#### WORK TO COMPLETE:
Copy every line of the records below where the word "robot" occurs.

#### MATERIAL PROVIDED:
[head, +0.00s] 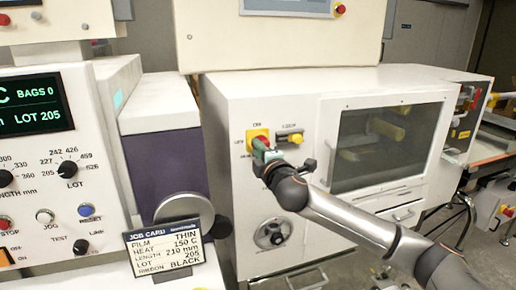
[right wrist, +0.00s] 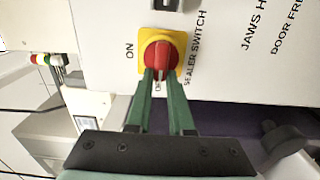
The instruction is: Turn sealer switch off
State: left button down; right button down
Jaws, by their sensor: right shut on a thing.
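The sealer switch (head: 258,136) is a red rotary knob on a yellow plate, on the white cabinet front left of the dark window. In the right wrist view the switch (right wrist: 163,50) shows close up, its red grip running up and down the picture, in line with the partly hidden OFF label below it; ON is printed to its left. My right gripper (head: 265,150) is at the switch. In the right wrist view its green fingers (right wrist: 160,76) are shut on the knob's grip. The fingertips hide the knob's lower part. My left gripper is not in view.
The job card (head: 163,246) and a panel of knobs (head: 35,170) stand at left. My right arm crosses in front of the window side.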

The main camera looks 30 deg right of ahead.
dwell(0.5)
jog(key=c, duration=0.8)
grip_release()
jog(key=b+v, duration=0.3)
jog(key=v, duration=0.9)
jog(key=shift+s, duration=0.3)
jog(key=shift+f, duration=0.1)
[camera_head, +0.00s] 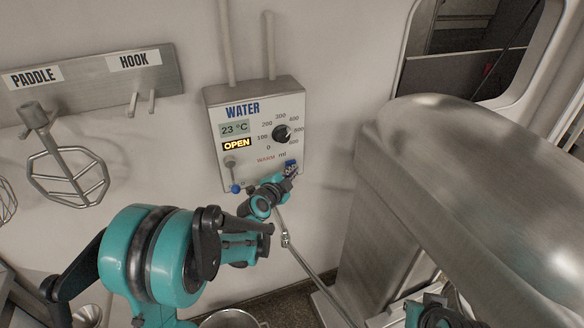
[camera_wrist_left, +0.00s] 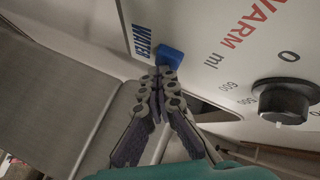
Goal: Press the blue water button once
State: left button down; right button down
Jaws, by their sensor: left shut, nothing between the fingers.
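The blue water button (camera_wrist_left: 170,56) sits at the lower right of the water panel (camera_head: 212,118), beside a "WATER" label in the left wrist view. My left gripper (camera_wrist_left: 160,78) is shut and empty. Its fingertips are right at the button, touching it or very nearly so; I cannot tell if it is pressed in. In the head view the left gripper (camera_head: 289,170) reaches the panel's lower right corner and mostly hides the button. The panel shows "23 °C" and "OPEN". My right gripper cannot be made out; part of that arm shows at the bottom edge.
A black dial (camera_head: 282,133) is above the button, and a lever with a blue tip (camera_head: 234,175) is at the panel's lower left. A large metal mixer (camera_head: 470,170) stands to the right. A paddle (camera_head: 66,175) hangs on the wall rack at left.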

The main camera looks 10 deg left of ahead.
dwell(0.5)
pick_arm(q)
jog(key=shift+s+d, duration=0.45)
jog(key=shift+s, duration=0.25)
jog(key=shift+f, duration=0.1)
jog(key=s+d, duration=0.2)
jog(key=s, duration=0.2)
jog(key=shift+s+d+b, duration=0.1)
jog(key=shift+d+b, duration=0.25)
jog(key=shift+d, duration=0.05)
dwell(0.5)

...

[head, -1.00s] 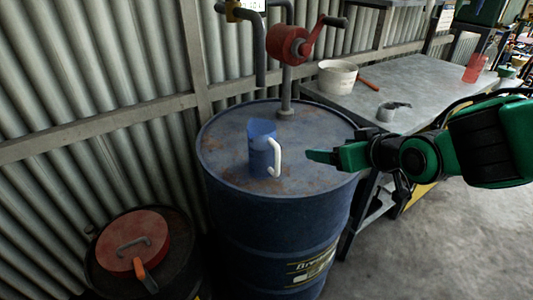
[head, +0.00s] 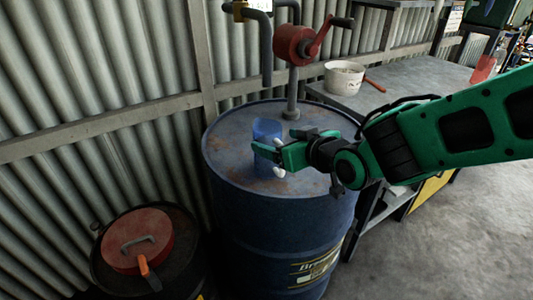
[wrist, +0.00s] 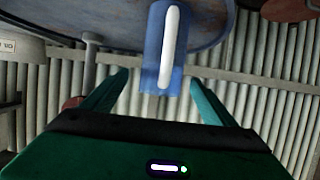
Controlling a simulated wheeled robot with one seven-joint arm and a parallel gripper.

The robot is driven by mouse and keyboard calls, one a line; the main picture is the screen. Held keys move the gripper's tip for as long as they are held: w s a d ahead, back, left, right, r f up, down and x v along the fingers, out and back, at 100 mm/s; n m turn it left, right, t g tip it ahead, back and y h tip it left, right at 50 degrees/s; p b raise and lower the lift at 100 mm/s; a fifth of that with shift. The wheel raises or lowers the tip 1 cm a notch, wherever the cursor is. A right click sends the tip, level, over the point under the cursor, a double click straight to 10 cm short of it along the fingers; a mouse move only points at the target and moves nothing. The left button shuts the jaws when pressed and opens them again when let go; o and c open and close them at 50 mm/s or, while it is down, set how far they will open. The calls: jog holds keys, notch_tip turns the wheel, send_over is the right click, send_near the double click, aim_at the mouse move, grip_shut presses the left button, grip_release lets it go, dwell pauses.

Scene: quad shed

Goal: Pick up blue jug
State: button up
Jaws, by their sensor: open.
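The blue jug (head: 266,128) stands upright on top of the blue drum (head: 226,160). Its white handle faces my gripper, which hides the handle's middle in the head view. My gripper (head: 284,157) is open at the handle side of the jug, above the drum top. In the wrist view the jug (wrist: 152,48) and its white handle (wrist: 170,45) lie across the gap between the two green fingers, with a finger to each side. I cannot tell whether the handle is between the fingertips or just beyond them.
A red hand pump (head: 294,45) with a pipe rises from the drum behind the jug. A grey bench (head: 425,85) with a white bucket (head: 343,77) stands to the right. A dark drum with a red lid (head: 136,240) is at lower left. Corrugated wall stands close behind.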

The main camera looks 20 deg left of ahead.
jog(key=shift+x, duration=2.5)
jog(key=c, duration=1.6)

#### CORRECT ANSWER:
Controlling a simulated wheeled robot with one seven-joint arm and a parallel gripper.
The robot is driven by mouse and keyboard calls, one a line; the main picture is the screen. Held keys move the gripper's tip for as long as they are held: w s a d ahead, back, left, right, r f up, down and x v along the fingers, out and back, at 100 mm/s; n m turn it left, right, t g tip it ahead, back and y h tip it left, right at 50 degrees/s; p b raise and lower the lift at 100 mm/s; a fifth of that with shift. The wheel raises or lowers the tip 1 cm a notch, wherever the cursor is. A right click sends the tip, level, over the point under the cursor, a double click straight to 10 cm short of it along the fingers; a mouse move only points at the target and moves nothing. The left button shuts the jaws when pressed and opens them again when let go; o and c open and close them at 50 mm/s or, while it is down, set how far they will open. The calls: jog holds keys, notch_tip turns the wheel, send_over is the right click, send_near the double click, aim_at the mouse move, grip_shut presses the left button, grip_release lets it go, dwell pauses.

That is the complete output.